Hands-on Toys

"Every culture seems to have toys that reflect its way of life," writes author Paul Trachtman. "Miniature clay knights on horseback entertained children in medieval Europe, and child's play during the French Revolution included little guillotines that beheaded aristocratic dolls. In this century, the culture of television images and other mass media is reflected in the reign of the Barbie doll and superhero action figures."

But in many parts of the world, it is the toy pieced together from the things made for mass consumption that turns out to be a symbol — albeit an ironic one — of late 20th-century life. Far from the junk piles that spawned them, a remarkable collection of such toys from every part of the world is currently on view at the Museum of International Folk Art in Santa Fe, New Mexico, as part of its exhibition "Recycled, Re-Seen: Folk Art from the Global Scrap Heap." This exhibition runs until January 4, 1998, and then travels to four other museums in the United States over the next two years.

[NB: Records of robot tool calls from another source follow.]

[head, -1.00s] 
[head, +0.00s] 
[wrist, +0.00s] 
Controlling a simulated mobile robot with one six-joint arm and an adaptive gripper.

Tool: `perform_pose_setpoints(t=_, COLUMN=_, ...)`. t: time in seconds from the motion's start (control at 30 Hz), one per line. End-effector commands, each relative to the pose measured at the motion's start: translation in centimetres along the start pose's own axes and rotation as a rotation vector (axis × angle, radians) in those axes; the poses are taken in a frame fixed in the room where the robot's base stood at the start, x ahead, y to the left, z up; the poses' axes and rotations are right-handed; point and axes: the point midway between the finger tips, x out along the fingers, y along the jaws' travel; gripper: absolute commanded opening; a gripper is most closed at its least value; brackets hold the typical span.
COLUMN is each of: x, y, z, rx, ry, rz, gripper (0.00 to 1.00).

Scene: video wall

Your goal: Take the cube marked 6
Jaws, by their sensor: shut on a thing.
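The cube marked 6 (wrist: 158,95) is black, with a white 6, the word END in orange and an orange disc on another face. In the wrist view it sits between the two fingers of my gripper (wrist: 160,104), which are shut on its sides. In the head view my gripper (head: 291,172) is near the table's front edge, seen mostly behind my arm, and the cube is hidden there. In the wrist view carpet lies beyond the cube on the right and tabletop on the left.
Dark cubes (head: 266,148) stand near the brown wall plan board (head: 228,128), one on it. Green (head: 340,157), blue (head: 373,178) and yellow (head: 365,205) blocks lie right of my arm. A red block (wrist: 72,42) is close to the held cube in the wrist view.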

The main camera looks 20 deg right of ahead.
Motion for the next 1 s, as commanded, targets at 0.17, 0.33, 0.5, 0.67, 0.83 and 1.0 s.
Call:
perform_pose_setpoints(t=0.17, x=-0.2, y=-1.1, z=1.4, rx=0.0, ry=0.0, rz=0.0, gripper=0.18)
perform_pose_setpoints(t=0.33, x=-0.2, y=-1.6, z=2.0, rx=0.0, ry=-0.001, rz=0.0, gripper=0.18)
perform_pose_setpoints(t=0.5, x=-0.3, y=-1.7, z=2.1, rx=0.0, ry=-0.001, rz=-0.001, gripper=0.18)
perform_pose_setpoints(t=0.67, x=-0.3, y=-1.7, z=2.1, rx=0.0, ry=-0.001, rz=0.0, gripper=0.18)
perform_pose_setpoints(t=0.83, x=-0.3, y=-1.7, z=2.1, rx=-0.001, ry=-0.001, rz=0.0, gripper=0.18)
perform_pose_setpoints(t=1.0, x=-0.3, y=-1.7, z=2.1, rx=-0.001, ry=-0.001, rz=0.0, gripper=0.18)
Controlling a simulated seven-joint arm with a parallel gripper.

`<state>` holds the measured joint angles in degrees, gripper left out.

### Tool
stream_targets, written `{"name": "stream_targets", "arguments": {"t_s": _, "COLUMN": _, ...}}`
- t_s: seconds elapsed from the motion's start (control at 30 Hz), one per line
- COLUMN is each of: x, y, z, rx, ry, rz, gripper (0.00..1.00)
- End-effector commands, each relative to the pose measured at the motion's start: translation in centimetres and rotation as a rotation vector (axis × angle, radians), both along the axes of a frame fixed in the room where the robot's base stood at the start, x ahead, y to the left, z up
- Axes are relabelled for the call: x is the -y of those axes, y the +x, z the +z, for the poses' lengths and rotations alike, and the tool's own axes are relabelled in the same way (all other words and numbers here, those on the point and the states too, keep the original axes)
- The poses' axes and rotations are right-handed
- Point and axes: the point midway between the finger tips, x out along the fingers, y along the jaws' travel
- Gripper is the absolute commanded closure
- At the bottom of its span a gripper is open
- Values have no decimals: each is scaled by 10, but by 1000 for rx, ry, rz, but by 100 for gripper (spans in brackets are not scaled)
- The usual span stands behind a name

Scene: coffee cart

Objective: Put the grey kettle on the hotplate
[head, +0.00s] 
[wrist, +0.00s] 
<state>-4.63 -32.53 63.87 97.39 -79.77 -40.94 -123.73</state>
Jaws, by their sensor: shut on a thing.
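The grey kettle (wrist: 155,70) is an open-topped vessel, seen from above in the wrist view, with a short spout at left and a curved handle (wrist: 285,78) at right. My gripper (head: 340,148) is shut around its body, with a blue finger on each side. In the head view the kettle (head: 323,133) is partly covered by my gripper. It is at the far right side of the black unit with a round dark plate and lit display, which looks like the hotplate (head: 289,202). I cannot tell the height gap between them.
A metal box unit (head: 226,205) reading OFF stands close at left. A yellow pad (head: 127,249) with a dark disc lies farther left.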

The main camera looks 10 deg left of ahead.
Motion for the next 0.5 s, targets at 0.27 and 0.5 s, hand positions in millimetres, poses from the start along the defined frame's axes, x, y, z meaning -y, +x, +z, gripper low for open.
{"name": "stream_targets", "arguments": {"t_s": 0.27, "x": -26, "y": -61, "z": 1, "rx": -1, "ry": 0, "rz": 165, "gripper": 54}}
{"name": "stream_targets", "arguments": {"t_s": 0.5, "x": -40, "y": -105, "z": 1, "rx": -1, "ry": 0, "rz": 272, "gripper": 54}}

With imagination, ingenuity and skill, a toymaker in Haiti transforms a plastic bottle into a helicopter, armed with ballpoint pens for rockets. In Mexico, a boy uses flattened and folded bottle caps to make miniature sets of tables and chairs. Other toys are made of wire coat hangers and telephone wire, bits of metal cans and bicycle chains. The universality of commercial brand names and logos that turn up in these toys is evidence of an increasingly global village. "As if," writes Trachtman, "Coca-Cola and Nestlé and Mobil and Gillette have become icons that know no boundaries of culture or geography."